## Exercise requirements
Your task is to repeat only the lines from the one with "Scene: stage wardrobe" through the one with "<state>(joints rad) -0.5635", exactly as they stand, both ends included.
-=-=-=-=-
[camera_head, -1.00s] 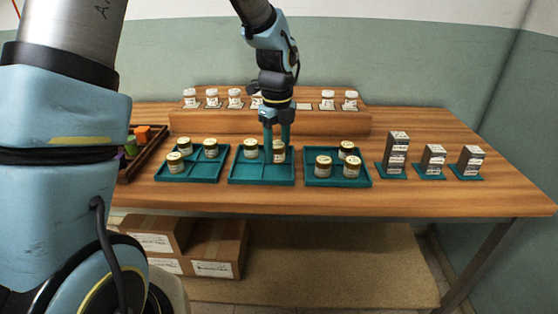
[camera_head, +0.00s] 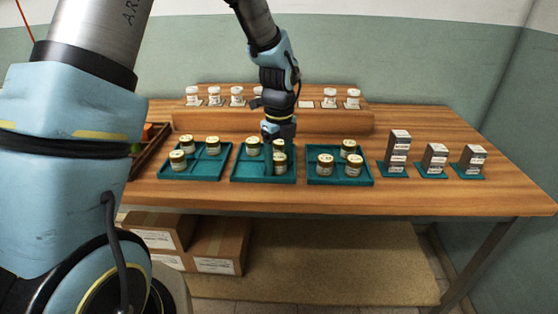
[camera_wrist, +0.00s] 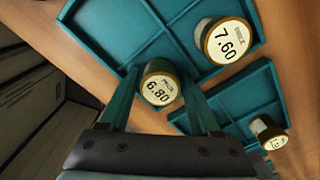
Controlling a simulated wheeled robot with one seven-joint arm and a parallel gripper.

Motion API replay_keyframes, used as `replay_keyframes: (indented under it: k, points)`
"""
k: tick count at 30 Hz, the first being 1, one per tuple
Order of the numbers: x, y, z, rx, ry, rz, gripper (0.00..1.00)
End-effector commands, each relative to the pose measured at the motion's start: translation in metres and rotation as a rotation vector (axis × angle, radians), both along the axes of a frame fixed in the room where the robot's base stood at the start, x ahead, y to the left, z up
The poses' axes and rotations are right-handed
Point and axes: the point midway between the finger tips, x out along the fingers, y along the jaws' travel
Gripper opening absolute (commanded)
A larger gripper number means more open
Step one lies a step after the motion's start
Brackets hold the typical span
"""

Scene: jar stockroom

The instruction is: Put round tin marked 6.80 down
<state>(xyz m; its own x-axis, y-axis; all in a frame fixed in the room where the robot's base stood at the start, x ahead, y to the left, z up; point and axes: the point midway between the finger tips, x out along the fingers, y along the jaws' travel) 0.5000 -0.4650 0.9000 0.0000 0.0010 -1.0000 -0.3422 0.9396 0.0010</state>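The round tin marked 6.80 (camera_wrist: 160,88) has a white lid face with a gold rim. It sits between the two fingertips of my gripper (camera_wrist: 160,95), which look closed on its sides in the wrist view. In the head view, my gripper (camera_head: 278,142) points down over the right side of the middle teal tray (camera_head: 262,181), and a tin shows low at the front right (camera_head: 279,165). I cannot tell whether its base touches the tray floor. A tin marked 7.60 (camera_wrist: 226,42) stands in a tray compartment near it in the wrist view.
Teal trays with similar tins stand left (camera_head: 195,178) and right (camera_head: 340,182). Another tin (camera_head: 252,147) is in the middle tray's back left. Grey boxes (camera_head: 398,155) stand at the right. A raised shelf with white-lidded jars (camera_head: 237,96) runs behind.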

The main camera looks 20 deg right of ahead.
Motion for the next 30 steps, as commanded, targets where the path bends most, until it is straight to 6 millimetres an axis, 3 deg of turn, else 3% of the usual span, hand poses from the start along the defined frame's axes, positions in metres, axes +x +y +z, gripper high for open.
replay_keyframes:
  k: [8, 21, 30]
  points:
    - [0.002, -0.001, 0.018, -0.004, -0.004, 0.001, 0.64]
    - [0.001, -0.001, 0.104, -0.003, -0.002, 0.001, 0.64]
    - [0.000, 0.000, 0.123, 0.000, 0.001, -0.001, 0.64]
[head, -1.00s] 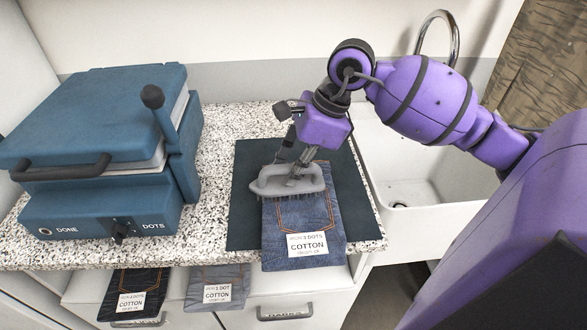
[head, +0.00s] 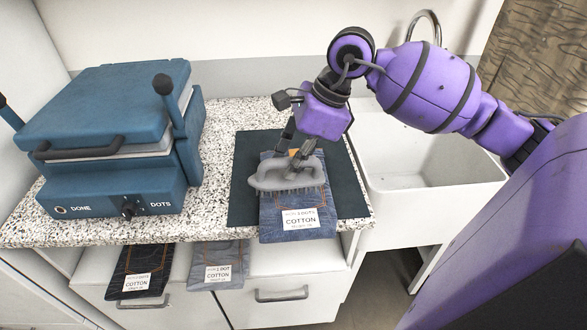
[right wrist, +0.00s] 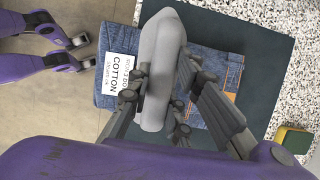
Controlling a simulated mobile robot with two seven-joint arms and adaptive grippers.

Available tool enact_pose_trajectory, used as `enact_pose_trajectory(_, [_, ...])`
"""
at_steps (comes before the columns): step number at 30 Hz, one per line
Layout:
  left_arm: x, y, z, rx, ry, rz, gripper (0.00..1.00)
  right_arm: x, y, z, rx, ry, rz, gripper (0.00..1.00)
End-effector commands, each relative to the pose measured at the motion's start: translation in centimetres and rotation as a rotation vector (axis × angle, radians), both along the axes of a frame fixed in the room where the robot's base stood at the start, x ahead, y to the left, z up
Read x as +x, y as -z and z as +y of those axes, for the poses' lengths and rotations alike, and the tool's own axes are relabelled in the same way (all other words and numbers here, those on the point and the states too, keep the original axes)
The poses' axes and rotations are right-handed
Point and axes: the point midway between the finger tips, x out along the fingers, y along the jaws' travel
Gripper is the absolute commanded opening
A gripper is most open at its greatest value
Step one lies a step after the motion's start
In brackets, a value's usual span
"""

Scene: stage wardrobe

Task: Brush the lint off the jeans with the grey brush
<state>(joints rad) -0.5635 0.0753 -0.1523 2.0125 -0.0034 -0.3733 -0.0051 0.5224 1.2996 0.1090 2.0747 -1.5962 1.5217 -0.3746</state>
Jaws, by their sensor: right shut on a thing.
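The blue denim jeans (head: 325,205) lie folded on a dark mat (head: 345,180), their labelled end hanging over the counter's front edge. The white label (head: 301,220) reads COTTON. My right gripper (head: 297,160) is shut on the grey brush (head: 285,178), which is held bristles down over the jeans; whether the bristles touch is hard to tell. In the right wrist view the brush (right wrist: 160,60) lies between the fingers (right wrist: 165,100) and covers part of the jeans (right wrist: 205,60). I cannot make out lint. My left gripper is not in view.
A blue press (head: 110,140) with a dial stands left on the speckled counter (head: 215,160). A white sink (head: 430,185) is at the right. Two other labelled garments (head: 140,275) hang below the counter edge. A yellow-green sponge (right wrist: 292,138) shows in the right wrist view.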

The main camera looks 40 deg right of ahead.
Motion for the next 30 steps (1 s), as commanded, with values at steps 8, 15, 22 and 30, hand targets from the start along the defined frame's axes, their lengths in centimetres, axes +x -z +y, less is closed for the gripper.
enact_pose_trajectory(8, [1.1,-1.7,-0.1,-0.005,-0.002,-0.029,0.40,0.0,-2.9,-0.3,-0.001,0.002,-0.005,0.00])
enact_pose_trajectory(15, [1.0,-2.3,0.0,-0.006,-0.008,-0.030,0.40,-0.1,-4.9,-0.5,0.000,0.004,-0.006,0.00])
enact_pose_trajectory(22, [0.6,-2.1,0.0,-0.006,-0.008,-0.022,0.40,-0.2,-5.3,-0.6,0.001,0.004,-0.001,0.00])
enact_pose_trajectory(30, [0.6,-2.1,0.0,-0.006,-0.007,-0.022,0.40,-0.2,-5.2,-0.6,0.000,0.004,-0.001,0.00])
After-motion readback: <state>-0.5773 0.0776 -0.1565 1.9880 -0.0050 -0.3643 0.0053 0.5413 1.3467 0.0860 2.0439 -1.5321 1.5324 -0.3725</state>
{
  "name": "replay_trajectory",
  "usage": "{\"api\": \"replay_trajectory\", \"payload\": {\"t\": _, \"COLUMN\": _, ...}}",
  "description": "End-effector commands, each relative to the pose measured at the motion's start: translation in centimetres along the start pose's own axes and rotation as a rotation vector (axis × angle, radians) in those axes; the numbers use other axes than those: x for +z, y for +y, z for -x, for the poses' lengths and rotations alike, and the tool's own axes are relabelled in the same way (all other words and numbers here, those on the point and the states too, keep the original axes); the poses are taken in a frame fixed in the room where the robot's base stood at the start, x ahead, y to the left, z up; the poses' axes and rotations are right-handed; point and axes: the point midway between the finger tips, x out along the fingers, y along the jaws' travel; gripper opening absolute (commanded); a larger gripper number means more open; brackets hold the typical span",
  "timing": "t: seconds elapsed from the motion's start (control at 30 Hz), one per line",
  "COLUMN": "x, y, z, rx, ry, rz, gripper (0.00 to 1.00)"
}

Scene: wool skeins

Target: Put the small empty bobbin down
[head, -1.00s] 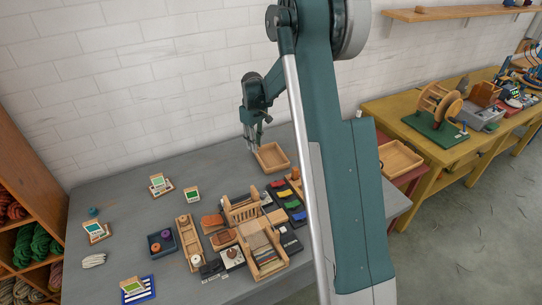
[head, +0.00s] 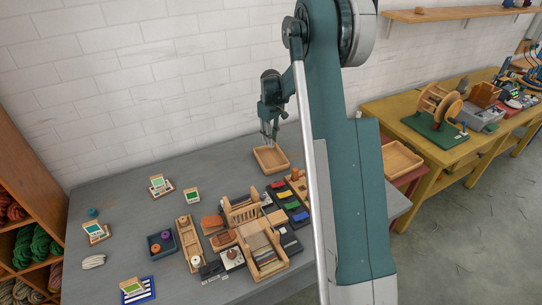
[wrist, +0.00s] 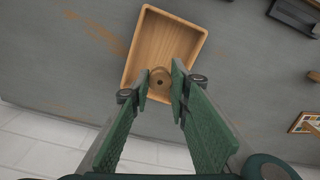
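The small empty bobbin (wrist: 160,83) is a light-brown wooden piece with a dark hole in its middle. In the wrist view it sits between the two green fingertips of my gripper (wrist: 160,86), which touch it on both sides. Behind it in that view is a shallow wooden tray (wrist: 139,45), with the bobbin over its near end. In the head view my gripper (head: 270,142) points down just above the back part of the tray (head: 284,167). The bobbin is too small to make out there.
A small wooden loom (head: 241,209), a dark box with spools (head: 161,244) and colored pieces (head: 288,205) stand on the grey table (head: 140,205) in front of the tray. A second wooden tray (head: 400,159) lies to the right, behind my arm. Table left of the tray is clear.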

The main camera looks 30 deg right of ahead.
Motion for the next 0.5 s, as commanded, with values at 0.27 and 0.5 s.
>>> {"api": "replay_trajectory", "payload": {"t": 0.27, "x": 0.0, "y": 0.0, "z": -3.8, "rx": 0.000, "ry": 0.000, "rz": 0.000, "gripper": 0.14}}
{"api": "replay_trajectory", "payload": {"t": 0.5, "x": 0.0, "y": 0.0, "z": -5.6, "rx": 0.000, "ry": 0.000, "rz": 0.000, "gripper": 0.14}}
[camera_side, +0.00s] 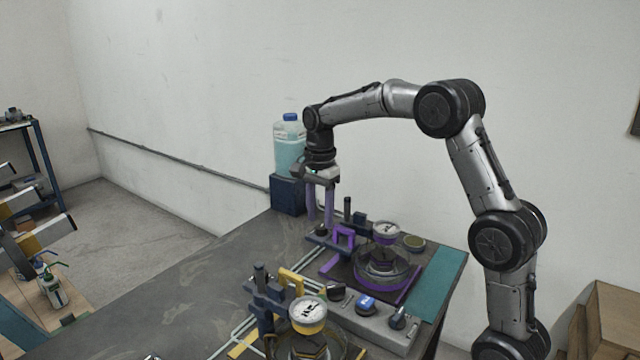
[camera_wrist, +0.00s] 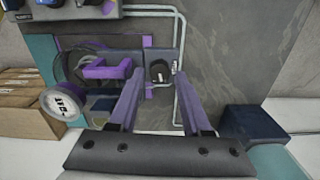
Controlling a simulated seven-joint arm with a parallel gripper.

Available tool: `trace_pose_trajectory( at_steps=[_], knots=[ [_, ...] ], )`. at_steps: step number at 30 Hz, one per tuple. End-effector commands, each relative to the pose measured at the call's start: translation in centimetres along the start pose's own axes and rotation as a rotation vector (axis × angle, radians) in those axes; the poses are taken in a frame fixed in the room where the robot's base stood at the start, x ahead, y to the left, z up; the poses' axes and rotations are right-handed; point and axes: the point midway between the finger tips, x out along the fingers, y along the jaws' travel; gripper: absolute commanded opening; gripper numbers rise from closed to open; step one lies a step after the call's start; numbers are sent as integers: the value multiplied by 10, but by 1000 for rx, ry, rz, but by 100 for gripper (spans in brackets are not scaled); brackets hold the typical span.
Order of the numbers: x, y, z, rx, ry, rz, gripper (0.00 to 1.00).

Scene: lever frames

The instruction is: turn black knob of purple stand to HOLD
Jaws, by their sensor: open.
-=-=-=-=-
## Response to this exercise
Scene: stage wardrobe

Task: Brush the lint off the jeans with the grey brush
<state>(joints rad) -0.5635 0.0753 -0.1523 2.0125 -0.0034 -0.3733 -0.0051 0.5224 1.2996 0.1090 2.0747 -1.5962 1.5217 -0.3746</state>

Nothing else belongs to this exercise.